Data-Driven Predictive Control (DPC)

Updated 4 February 2026

Data-Driven Predictive Control (DPC) is a technique that constructs future system trajectories as linear combinations of past recorded input-output data, eliminating the need for explicit system models.
It uses convex regularization techniques, such as 1-norm and 2-norm penalties, to manage noise and complexity, resulting in piecewise-affine predictors and lowered online computational demands.
DPC maintains feasibility through data redundancy and can match traditional Model Predictive Control performance, especially when explicit model identification is infeasible or expensive.

Data-Driven Predictive Control (DPC) is a class of receding-horizon control strategies that eliminate explicit model identification by parameterizing predictions directly as combinations of recorded input–output (I/O) trajectories. Rather than using a parametric model (state-space or input–output structure), DPC synthesizes predicted trajectories by reusing observed system data—subject to convex regularization and constraints—thereby enabling predictive control in settings where system identification is infeasible, unreliable, or too expensive. DPC has been extended to support regularization, nonlinearity, stochasticity, and application-specific architectural constraints, forming a rigorous alternative to classical model predictive control (MPC) in both theory and practice.

1. Foundational Principles and Problem Structure

At the core of DPC, the future I/O trajectory over a receding horizon is constructed as a linear combination of previously collected data segments. Two mathematically equivalent descriptions are prevalent:

Input–Output Setting:

Collect ℓ historical trajectories, each of length L, stack them as columns of a data matrix

$D = [\, [u^{(1)}; y^{(1)}] \;\cdots\; [u^{(\ell)}; y^{(\ell)}] ] \in \mathbb{R}^{(m+p)L \times \ell}$

For each new decision window, a generated trajectory is

$[u_{\rm gen}; y_{\rm gen}] = D a, \quad a \in \mathbb{R}^\ell$

Initial conditions, prediction horizon, and feasibility are enforced by partitioning D according to past and future blocks,

$[u_p; y_p] = W a, \qquad [u; y] = [U; Y] a$

State-Space Setting (Remark 1):

The same principle holds if state sequences are recorded or estimated, with invariance to the rank and feasibility structure.

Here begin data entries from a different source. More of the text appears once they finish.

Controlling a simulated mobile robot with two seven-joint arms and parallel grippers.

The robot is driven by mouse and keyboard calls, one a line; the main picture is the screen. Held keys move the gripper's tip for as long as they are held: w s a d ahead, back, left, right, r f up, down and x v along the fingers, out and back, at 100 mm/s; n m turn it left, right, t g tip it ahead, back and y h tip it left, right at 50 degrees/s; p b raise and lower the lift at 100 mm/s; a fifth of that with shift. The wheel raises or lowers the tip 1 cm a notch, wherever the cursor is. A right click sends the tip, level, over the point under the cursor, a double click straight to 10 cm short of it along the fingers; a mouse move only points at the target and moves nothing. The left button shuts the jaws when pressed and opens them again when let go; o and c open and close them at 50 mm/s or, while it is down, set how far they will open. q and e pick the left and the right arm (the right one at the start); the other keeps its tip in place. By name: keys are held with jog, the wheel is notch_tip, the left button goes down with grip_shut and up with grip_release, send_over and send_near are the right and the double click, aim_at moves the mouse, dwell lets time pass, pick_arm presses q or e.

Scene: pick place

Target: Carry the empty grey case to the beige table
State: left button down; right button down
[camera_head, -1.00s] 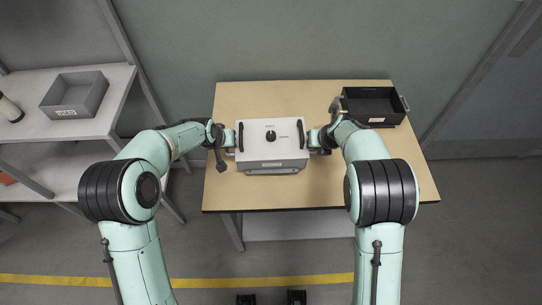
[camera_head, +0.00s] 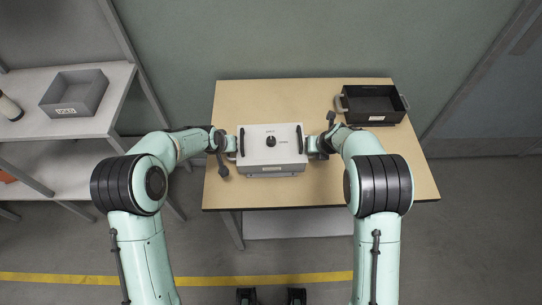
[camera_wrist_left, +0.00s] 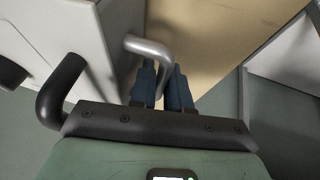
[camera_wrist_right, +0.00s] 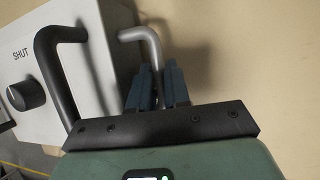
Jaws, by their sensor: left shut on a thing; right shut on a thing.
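The light grey case (camera_head: 271,160) is upright over the middle of the beige table (camera_head: 330,180). A black knob and two black bar handles are on its top; its inside is hidden. My left gripper (camera_head: 232,147) is shut on the metal side handle (camera_wrist_left: 148,48) at the case's left; its fingers (camera_wrist_left: 165,80) straddle the bar. My right gripper (camera_head: 314,145) is shut on the matching handle (camera_wrist_right: 143,38) at the right, with its fingers (camera_wrist_right: 158,78) around it. I cannot tell whether the case's underside touches the table.
A black open bin (camera_head: 374,117) sits at the table's back right. The table's front right is clear. A wall stands behind the table.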

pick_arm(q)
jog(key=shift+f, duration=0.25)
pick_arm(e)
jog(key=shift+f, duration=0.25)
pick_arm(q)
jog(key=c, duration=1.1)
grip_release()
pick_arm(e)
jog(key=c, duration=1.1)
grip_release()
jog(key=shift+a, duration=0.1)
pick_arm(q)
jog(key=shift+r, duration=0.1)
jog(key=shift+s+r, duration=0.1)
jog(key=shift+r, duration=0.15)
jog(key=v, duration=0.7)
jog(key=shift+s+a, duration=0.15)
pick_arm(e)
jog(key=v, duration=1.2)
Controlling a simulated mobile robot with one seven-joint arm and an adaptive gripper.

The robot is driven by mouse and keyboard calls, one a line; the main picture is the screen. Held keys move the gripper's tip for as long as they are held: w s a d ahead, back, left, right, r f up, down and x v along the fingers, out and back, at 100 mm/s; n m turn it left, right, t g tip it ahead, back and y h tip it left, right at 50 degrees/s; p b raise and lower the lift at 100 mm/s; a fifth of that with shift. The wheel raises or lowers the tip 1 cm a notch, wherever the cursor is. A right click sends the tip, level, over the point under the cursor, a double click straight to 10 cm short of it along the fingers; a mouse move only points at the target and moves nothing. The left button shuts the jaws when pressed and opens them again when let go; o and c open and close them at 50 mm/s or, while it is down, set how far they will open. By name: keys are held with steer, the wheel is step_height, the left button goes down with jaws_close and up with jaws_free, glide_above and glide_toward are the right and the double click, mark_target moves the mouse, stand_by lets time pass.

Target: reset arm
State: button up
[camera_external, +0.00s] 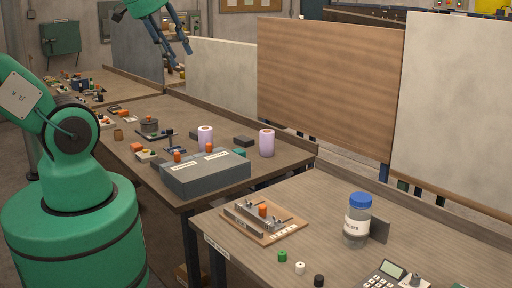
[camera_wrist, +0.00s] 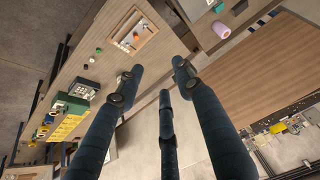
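My gripper (camera_external: 184,50) hangs high at the top of the external view, above the far tables and clear of every surface. Its dark fingers are spread apart in the wrist view (camera_wrist: 160,78), with nothing between them. Two lilac rolls stand on the middle table, one near its centre (camera_external: 206,138) and one near its right edge (camera_external: 267,143). A grey box (camera_external: 207,177) with labels and orange knobs sits at that table's front corner. A wooden board (camera_external: 246,228) with a metal fixture and an orange part lies on the near table.
A blue-lidded jar (camera_external: 357,222) stands on the near table, with a calculator (camera_external: 383,276) and small green, white and black pieces in front. Tall panels (camera_external: 330,85) stand behind the tables. The air around my gripper looks free.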

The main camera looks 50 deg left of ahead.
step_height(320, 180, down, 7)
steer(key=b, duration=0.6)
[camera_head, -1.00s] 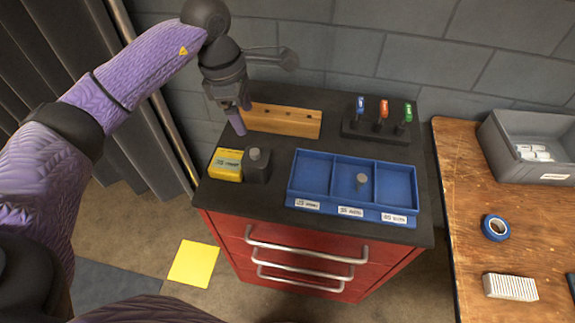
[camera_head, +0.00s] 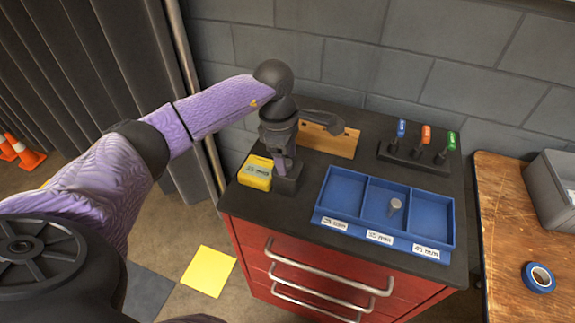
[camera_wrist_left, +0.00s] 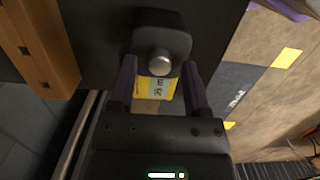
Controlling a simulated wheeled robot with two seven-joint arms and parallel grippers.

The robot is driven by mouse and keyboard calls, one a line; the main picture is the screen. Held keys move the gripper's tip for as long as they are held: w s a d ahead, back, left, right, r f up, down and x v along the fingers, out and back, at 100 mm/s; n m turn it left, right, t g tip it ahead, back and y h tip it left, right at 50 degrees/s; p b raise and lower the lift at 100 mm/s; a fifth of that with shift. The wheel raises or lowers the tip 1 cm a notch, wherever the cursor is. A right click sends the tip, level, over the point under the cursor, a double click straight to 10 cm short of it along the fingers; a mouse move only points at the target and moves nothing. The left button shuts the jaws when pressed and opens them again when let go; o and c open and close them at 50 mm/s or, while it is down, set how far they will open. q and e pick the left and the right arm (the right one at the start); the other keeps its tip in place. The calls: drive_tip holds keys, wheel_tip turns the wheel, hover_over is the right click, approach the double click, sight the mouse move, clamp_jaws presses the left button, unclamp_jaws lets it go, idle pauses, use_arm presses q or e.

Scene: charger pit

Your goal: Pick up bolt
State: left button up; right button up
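A grey bolt (camera_wrist_left: 159,62) stands with its round head up in a small black block (camera_head: 290,184), as the left wrist view shows. In the head view this bolt is hidden by my left gripper (camera_head: 284,166), which is directly over the block. In the left wrist view my left gripper (camera_wrist_left: 159,72) is open, with one finger on each side of the bolt and no visible contact. My right gripper is not in view.
A yellow labelled box (camera_head: 256,172) sits left of the block. Behind are a wooden strip with holes (camera_head: 335,142) and a black rack (camera_head: 405,155) with blue, red and green-topped tools. All stand on the red drawer cabinet (camera_head: 255,248). A workbench (camera_head: 500,205) is at right.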

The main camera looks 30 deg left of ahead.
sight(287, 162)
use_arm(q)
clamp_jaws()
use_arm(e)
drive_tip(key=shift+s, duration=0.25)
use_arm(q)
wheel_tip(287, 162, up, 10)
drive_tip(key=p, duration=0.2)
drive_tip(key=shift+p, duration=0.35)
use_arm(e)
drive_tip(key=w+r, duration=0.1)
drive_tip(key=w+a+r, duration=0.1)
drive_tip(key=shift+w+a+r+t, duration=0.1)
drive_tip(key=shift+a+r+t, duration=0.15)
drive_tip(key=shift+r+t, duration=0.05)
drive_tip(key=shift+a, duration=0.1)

Regularization is crucial to control model complexity and manage ill-posedness arising from noise or insufficient data. In particular, $1$-norm regularization introduces sparsity and a geometric bias favoring extreme points among the recorded trajectories, while $2$-norm (quadratic) or projection-based regularizations yield least-squares-like behaviors or enforce predictions onto trusted subspaces (Klädtke et al., 28 May 2025, Klädtke et al., 27 Mar 2025).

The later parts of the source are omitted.